El Imperio Romano se caracterizó por su tolerancia religiosa, admitiendo diversidad de cultos siempre y cuando se acatara la religión estatal, singularizada por su sentido utilitario al servicio de los individuos y del Estado. Era un credo politeísta y presentaba dos vertientes, por un lado los cultos públicos (Dii Consentes) y, por otro lado, los cultos domésticos (Dii Familiaris).
También tenían demonios o Dii Inferi, deidades del Inframundo como Orco y Proserpina, que representaban los poderes creadores ocultos de la Tierra, que dan salud y riqueza a los mortales.

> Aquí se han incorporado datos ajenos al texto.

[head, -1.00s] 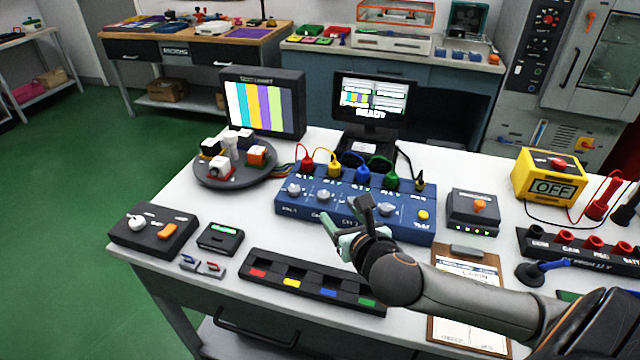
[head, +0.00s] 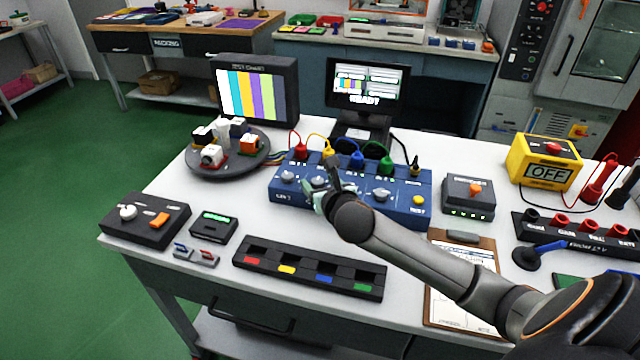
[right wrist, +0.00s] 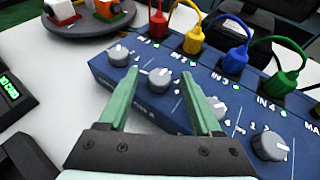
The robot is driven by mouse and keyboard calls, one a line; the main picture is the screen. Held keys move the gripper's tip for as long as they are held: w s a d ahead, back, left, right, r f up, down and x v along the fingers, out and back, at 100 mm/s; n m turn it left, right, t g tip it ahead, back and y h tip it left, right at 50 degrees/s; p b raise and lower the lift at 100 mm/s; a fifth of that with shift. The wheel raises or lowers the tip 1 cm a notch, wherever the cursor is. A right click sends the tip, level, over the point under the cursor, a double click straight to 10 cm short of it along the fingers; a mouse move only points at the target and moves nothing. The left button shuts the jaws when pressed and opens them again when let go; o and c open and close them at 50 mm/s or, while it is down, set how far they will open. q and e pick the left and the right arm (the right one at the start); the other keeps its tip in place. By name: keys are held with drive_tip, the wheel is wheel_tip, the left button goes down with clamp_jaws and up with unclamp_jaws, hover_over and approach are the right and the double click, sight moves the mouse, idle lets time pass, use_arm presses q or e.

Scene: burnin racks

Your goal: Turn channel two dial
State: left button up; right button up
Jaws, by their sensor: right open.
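The blue switch box (head: 405,208) stands on the white table with a row of silver dials and several coloured plugs along its back. The channel two dial (head: 319,182) is second from the left; it also shows in the right wrist view (right wrist: 160,77), under the yellow plug. My right gripper (head: 318,195) is at the front of the box. In the right wrist view its two green fingers (right wrist: 157,100) are apart and empty, with the channel two dial ahead of and between their tips. The third dial (right wrist: 214,107) is partly hidden by the right finger. My left gripper is not in view.
The first dial (right wrist: 119,55) lies just left of the fingers, and the fourth dial (right wrist: 270,146) to the right. Cabled plugs (head: 357,158) rise behind the dials. A tray with coloured labels (head: 308,275) lies in front of the box. A clipboard (head: 463,290) lies to the right.

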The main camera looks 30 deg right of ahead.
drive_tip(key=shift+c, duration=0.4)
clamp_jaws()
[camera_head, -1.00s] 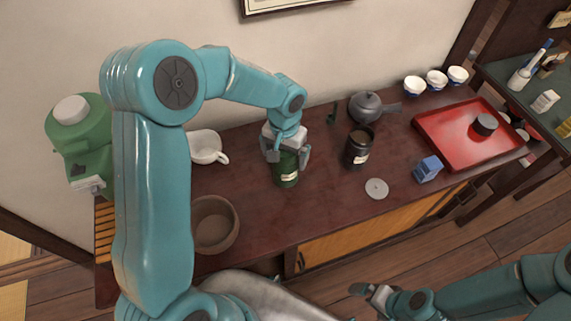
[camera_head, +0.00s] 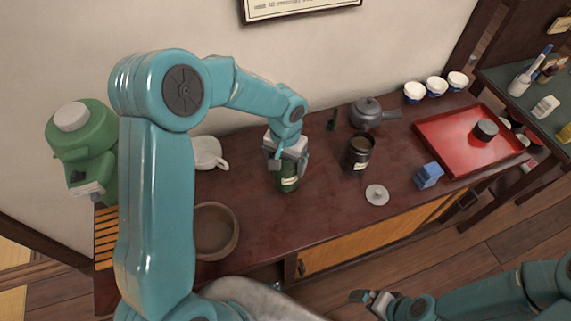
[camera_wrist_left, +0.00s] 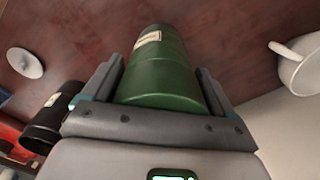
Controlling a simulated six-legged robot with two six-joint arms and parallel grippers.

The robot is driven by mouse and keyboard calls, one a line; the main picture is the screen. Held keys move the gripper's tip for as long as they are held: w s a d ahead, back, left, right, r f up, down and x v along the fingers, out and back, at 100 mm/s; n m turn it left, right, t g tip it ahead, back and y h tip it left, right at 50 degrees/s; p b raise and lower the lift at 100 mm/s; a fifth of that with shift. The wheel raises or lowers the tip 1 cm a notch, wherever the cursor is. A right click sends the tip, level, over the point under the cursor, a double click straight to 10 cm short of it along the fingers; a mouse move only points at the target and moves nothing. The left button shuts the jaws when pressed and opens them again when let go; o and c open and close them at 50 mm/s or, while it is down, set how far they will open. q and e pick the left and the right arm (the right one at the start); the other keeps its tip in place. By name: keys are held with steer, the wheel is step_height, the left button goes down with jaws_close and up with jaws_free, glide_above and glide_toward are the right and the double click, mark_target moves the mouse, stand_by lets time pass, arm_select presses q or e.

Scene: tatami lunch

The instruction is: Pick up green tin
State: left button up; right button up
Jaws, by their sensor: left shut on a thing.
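The green tin (camera_head: 287,178) stands on the dark wooden counter, left of an open dark canister. My left gripper (camera_head: 288,160) comes down on it from above and is shut on its upper part, with a finger on either side. In the left wrist view the green tin (camera_wrist_left: 163,75) with its pale label lies between the two fingers of the left gripper (camera_wrist_left: 160,92). I cannot tell whether the tin's base is off the counter. My right gripper (camera_head: 372,301) is low at the bottom of the head view, away from the counter; its jaws are too small to judge.
The dark canister (camera_head: 359,155) stands to the right, with a grey lid (camera_head: 377,195) and a blue box (camera_head: 428,175) beyond. A teapot (camera_head: 366,112) is behind. A white cup (camera_head: 208,152) and brown bowl (camera_head: 236,240) are left. A red tray (camera_head: 447,160) lies right.

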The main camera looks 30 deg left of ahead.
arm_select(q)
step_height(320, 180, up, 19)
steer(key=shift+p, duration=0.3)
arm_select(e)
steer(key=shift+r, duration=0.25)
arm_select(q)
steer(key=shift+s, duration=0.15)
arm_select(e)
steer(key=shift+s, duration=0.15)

Para honrar a los dioses públicos se alzaron templos en las colinas de Carthago Nova, tal es el caso del Templo Negro y el Sacellum de Atargatis en el cerro del Molinete o del Templo de Sculapio en el Monte de la Concepción. En altares ubicados frente a los templos, los sacerdotes realizaban sacrificios cruentos con animales como ofrendas a los dioses.
Jerarquía sacerdotal romana
Los sacerdotes romanos se agrupaban en corporaciones (collegia), formadas, en su mayoría, por miembros de la clase dirigente. La más importante de estas corporaciones era la de los Pontífices (collegium pontificum), presidida por el Pontifex Maximus. El cometido principal de este colectivo era velar por la preservación del culto tradicional y custodiar el derecho divino. A continuación se encontraba el Rex sacrorum, que presidía los sacrificios y los cultos que se celebraban en la Regia o Sede del Colegio de Pontífices.

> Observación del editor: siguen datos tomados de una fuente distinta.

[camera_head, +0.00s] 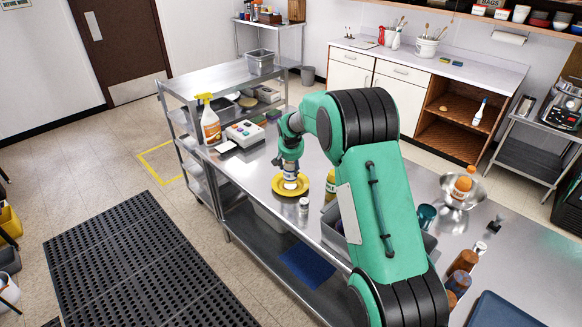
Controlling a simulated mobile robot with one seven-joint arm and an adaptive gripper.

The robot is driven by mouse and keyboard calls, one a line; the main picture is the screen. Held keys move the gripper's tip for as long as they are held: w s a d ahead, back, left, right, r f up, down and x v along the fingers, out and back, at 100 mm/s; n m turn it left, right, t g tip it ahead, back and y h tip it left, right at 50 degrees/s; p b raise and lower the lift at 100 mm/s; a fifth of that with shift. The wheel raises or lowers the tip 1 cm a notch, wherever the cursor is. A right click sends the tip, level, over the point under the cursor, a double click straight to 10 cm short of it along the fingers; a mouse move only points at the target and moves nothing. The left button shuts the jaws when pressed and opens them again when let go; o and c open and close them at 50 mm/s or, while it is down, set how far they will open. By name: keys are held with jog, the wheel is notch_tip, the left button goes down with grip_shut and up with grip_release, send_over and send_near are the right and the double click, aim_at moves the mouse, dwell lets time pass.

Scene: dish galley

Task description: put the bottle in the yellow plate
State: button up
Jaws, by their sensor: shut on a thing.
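The yellow plate (276,189) lies on the steel counter near the middle of the view. My gripper (290,170) points straight down over the plate. It is shut on a small pale bottle (290,184), which is upright, with its upper part hidden by the fingers. The bottle's lower end is over the middle of the plate. I cannot tell whether it touches the plate.
A small shaker (303,206) stands just in front of the plate, and a yellow-green bottle (331,184) stands to its right. A grey bin (335,232) is partly behind my arm. A spray bottle (210,124) and a white device (245,133) stand at the left.

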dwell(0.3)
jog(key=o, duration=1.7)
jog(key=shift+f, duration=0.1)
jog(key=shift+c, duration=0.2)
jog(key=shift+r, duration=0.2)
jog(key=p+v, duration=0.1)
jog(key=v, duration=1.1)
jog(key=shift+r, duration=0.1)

Los Flamines eran sacerdotes de una divinidad particular y se dedican exclusivamente al culto del dios que les era asignado; mientras que las Vestales eran seis sacerdotisas que cuidaban de mantener encendido el fuego sagrado en el Templo de Vesta; elegidas en su niñez por los pontífices entre las hijas de la nobleza romana, hacían voto perpetuo de virginidad.
Tras los sacrificios, los Arupices examinaban el estado de las vísceras del animal; toda anomalía observada era interpretada como signo de mal agüero.
Por otro lado, se encontraban los Fetiales, presididos por el pater patratus, que vigilaban el cumplimiento de los preceptos del derecho de gentes y cumplían los ritos exigidos en las declaraciones de guerra y en los tratados de paz.
Otro colegio sacerdotal estaba integrado por los Decenviros, cuyo cometido era custodiar e interpretar los Libros Sibilinos, que contenían los secretos mediante los que el poderío romano podría extenderse y mantenerse.
Los Augures, por su parte, eran los sacerdotes encargados de averiguar la voluntad de los dioses gracias a la interpretación de tres clases de señales: fenómenos meteorológicos, el vuelo de las aves y la manera de comer de los pollos sagrados.